[DIRECTIONS]:
All of the material below is to be retyped exactly.

[EXERCISE DATA]:

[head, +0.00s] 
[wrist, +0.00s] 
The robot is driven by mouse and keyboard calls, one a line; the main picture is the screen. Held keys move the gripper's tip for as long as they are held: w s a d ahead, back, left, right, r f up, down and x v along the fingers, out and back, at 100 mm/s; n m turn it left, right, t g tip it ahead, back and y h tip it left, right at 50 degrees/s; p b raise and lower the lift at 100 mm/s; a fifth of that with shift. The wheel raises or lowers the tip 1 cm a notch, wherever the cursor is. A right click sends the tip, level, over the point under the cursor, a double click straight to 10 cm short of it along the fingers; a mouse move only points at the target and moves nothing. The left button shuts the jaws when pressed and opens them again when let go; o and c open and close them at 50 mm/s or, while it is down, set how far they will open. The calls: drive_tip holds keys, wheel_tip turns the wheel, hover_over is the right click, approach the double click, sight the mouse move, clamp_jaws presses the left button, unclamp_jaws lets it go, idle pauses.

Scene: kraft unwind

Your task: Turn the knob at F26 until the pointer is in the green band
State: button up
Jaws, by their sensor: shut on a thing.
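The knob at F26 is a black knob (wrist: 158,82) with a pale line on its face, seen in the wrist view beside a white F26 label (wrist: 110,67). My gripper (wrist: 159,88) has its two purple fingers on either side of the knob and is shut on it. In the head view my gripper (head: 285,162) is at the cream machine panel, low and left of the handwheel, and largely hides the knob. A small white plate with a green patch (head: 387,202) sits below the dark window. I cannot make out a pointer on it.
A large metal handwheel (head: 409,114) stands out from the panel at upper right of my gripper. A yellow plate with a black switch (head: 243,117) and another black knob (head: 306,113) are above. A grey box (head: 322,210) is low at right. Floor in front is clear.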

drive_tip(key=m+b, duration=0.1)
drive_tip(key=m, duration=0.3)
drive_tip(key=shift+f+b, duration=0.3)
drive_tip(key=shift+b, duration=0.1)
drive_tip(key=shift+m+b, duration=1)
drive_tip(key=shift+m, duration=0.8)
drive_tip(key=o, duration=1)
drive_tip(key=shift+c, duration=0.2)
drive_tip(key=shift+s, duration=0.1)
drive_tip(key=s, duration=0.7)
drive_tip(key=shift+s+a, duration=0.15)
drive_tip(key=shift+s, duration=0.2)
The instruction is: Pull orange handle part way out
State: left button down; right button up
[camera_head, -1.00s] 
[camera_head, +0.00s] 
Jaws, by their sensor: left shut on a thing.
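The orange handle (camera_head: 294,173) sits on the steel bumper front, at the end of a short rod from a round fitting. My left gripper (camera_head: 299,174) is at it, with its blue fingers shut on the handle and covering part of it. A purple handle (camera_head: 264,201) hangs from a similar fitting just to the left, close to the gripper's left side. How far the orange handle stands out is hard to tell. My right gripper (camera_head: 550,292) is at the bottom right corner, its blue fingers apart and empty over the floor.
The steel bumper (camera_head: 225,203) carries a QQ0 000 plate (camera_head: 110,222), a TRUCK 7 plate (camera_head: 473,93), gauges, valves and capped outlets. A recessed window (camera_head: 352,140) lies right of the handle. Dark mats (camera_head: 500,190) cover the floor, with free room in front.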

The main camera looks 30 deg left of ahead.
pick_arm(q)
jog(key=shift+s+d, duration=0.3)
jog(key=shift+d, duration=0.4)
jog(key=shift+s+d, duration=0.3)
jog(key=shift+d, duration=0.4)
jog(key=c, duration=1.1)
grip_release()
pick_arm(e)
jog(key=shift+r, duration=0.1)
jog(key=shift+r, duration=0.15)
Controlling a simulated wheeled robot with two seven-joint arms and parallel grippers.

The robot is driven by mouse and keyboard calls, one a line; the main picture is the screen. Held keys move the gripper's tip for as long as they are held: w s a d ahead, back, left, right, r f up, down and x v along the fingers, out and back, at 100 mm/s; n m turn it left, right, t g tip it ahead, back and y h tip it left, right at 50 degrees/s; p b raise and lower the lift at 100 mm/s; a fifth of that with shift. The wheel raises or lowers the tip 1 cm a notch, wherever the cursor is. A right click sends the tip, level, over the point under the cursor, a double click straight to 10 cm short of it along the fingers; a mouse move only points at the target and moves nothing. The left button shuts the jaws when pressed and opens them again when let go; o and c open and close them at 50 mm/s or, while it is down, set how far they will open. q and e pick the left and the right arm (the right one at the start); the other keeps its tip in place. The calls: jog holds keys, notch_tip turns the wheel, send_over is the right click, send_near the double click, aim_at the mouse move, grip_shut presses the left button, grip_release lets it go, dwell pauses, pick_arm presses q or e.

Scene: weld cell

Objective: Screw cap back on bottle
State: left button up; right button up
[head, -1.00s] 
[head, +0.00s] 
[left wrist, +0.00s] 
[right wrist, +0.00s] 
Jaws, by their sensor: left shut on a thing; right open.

[ANSWER TO THE PROBLEM]:
[head, +0.00s] 
[wrist, +0.00s] 
The robot is driven by mouse and keyboard calls, one a line; the main picture is the screen. Held keys move the gripper's tip for as long as they are held: w s a d ahead, back, left, right, r f up, down and x v along the fingers, out and back, at 100 mm/s; n m turn it left, right, t g tip it ahead, back and y h tip it left, right at 50 degrees/s; p b raise and lower the lift at 100 mm/s; a fifth of that with shift. The wheel raises or lowers the tip 1 cm a notch, wherever the cursor is. A right click sends the tip, level, over the point under the cursor, a double click straight to 10 cm short of it along the fingers; a mouse move only points at the target and moves nothing. The left button shuts the jaws when pressed and opens them again when let go; o and c open and close them at 50 mm/s or, while it is down, set how far they will open. The calls: drive_tip holds keys, wheel_tip turns the wheel, hover_over is the right click, approach the double click, sight the mouse move, clamp_jaws presses the left button, unclamp_jaws lets it go, idle pauses.

Scene: kraft unwind

Your task: Turn the knob at F26 until the pointer is in the green band
State: button up
Jaws, by their sensor: shut on a thing.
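The knob at F26 is a black knob (wrist: 158,82) with a pale line on its face, seen in the wrist view beside a white F26 label (wrist: 110,67). My gripper (wrist: 159,88) has its two purple fingers on either side of the knob and is shut on it. In the head view my gripper (head: 285,162) is at the cream machine panel, low and left of the handwheel, and largely hides the knob. A small white plate with a green patch (head: 387,202) sits below the dark window. I cannot make out a pointer on it.
A large metal handwheel (head: 409,114) stands out from the panel at upper right of my gripper. A yellow plate with a black switch (head: 243,117) and another black knob (head: 306,113) are above. A grey box (head: 322,210) is low at right. Floor in front is clear.

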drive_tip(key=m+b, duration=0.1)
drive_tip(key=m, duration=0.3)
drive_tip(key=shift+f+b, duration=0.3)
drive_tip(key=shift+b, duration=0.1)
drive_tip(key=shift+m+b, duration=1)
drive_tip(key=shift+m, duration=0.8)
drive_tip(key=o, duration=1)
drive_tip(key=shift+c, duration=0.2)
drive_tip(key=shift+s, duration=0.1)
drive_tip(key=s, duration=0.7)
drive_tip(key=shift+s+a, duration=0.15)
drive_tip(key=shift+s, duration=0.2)
The instruction is: Pull orange handle part way out
State: left button down; right button up
[camera_head, -1.00s] 
[camera_head, +0.00s] 
Jaws, by their sensor: left shut on a thing.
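The orange handle (camera_head: 294,173) sits on the steel bumper front, at the end of a short rod from a round fitting. My left gripper (camera_head: 299,174) is at it, with its blue fingers shut on the handle and covering part of it. A purple handle (camera_head: 264,201) hangs from a similar fitting just to the left, close to the gripper's left side. How far the orange handle stands out is hard to tell. My right gripper (camera_head: 550,292) is at the bottom right corner, its blue fingers apart and empty over the floor.
The steel bumper (camera_head: 225,203) carries a QQ0 000 plate (camera_head: 110,222), a TRUCK 7 plate (camera_head: 473,93), gauges, valves and capped outlets. A recessed window (camera_head: 352,140) lies right of the handle. Dark mats (camera_head: 500,190) cover the floor, with free room in front.

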The main camera looks 30 deg left of ahead.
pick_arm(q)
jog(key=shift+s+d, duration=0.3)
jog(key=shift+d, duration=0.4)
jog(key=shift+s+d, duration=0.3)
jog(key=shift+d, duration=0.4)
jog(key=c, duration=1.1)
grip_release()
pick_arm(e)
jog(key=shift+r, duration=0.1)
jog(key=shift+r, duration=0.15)
Controlling a simulated wheeled robot with two seven-joint arms and parallel grippers.

The robot is driven by mouse and keyboard calls, one a line; the main picture is the screen. Held keys move the gripper's tip for as long as they are held: w s a d ahead, back, left, right, r f up, down and x v along the fingers, out and back, at 100 mm/s; n m turn it left, right, t g tip it ahead, back and y h tip it left, right at 50 degrees/s; p b raise and lower the lift at 100 mm/s; a fifth of that with shift. The wheel raises or lowers the tip 1 cm a notch, wherever the cursor is. A right click sends the tip, level, over the point under the cursor, a double click straight to 10 cm short of it along the fingers; a mouse move only points at the target and moves nothing. The left button shuts the jaws when pressed and opens them again when let go; o and c open and close them at 50 mm/s or, while it is down, set how far they will open. q and e pick the left and the right arm (the right one at the start); the other keeps its tip in place. The calls: jog holds keys, notch_tip turns the wheel, send_over is the right click, send_near the double click, aim_at the mouse move, grip_shut presses the left button, grip_release lets it go, dwell pauses, pick_arm presses q or e.

Scene: weld cell

Objective: Screw cap back on bottle
State: left button up; right button up
[head, -1.00s] 
[head, +0.00s] 
[left wrist, +0.00s] 
[right wrist, +0.00s] 
Jaws, by their sensor: left shut on a thing; right open.

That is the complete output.